The founder of the Beta agency, which designed the advert, justified the choice of slogan on the grounds that “vocalising opinion has always been a great British pastime. We want to ... create a brand which truly democratises debate.”

Whatever its intention, the campaign certainly caught a mood. The opinion that women who choose to work outside the home are somehow betraying their 'natural' roles as housebound mothers hardly needs more vocalising; it is a theme that has recurred with alarming frequency in the popular press since the Conservative election effort began in earnest in 2009. However, the right-wing commentariat has failed to realise that the notion of a ‘traditional’ nuclear family – with the man going out to work and his wife staying at home to look after the children – has no real basis in historical fact.

Scholars of the Industrial Revolution describe how separate spheres for men and women emerged between 1780 and 1850 as the workplace became separated from the home and a private, domestic sphere was created for women. In 1737 over 98 per cent of married women in England worked outside the home, and it was only in the early 20th century that the majority began to work as housewives, partly as a result of specific legal sanctions on the part of central government, a process that some historians term ‘the enclosure of women’.

There is little historical precedent for the ‘traditional’ family. The implication that women are naturally inclined to avoid paid work and confine themselves to domestic drudgery and childcare is pure myth, but it suits the prevailing conservative agenda to play into a fantasy that women of previous centuries were exclusively tame, domestic creatures who did no work besides childcare, until the advent of that modern monster, the ‘career woman’.

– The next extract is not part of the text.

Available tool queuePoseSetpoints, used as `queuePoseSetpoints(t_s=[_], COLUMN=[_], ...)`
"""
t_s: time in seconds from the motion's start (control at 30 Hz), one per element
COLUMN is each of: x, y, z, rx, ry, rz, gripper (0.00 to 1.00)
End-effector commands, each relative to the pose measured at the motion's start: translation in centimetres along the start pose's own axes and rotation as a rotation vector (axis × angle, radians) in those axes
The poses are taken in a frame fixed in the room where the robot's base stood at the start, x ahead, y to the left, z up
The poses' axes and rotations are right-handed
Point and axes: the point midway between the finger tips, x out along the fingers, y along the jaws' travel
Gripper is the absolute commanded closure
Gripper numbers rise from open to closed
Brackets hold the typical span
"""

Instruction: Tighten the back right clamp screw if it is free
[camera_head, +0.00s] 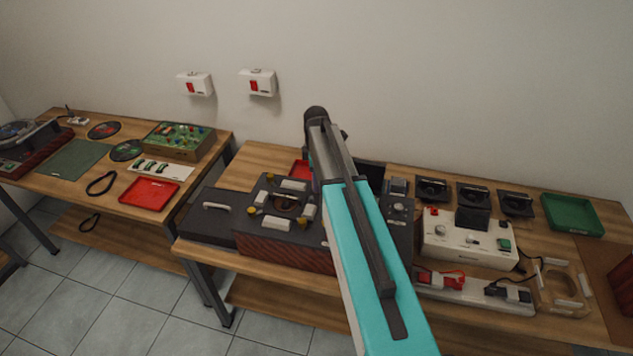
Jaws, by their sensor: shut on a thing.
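A dark unit with a reddish wood-grain front (284,249) stands on the middle bench. White clamp pieces (293,185) surround a round opening (287,203) on its top. Yellow-brown screws show at the back left (268,177), front left (252,209) and front right (303,225). The back right corner of this clamp group is covered by my arm, so I cannot see that screw or whether it is free. My teal arm rises from the bottom and bends above the unit. My gripper is hidden behind it.
A dark lid-like box with a white handle (215,206) adjoins the unit's left. A white control box (466,240) and a power strip (474,292) stand to the right. A green tray (571,214) is at the far right. The left bench holds a red tray (150,193).

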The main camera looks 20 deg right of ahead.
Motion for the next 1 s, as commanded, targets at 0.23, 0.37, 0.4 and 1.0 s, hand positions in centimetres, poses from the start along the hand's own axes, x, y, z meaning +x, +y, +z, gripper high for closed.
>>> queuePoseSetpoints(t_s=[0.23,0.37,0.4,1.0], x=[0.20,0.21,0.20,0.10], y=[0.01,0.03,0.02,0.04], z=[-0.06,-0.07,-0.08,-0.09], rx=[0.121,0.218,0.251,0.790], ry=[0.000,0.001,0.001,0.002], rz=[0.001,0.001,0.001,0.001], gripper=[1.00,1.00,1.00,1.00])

The attack on ‘career women’ is doubly effective as an attack on female power itself. No cleaner, cook or dinner lady has ever been branded a 'career woman', even though she may work harder and spend fewer hours with her children than her sisters in the media, political and financial sectors. To be a 'career woman', a woman must have had the audacity to become personally powerful outside the domestic sphere – and eight decades after female suffrage, this is still a phenomenon that merits public outcry and private shame.

Amidst considerable online support, contributors to the popular parents' forum Mumsnet.com started an unofficial campaign to get the advertisements taken down. The charge of 'bad motherhood' is intimately and inevitably wounding, as one Mumsnet member, ‘notevenamousie’, described:

"[The ad] on the side of a building today felt like a kick in the stomach. I am being a decent role model and crying blood sweat and tears for my girl. I don't know what else I can do...."

"What about fathers?" asked another working mother on the site. "Are they not raising their child? Are they bad parents for working? No one would ever say 'working men make bad fathers’".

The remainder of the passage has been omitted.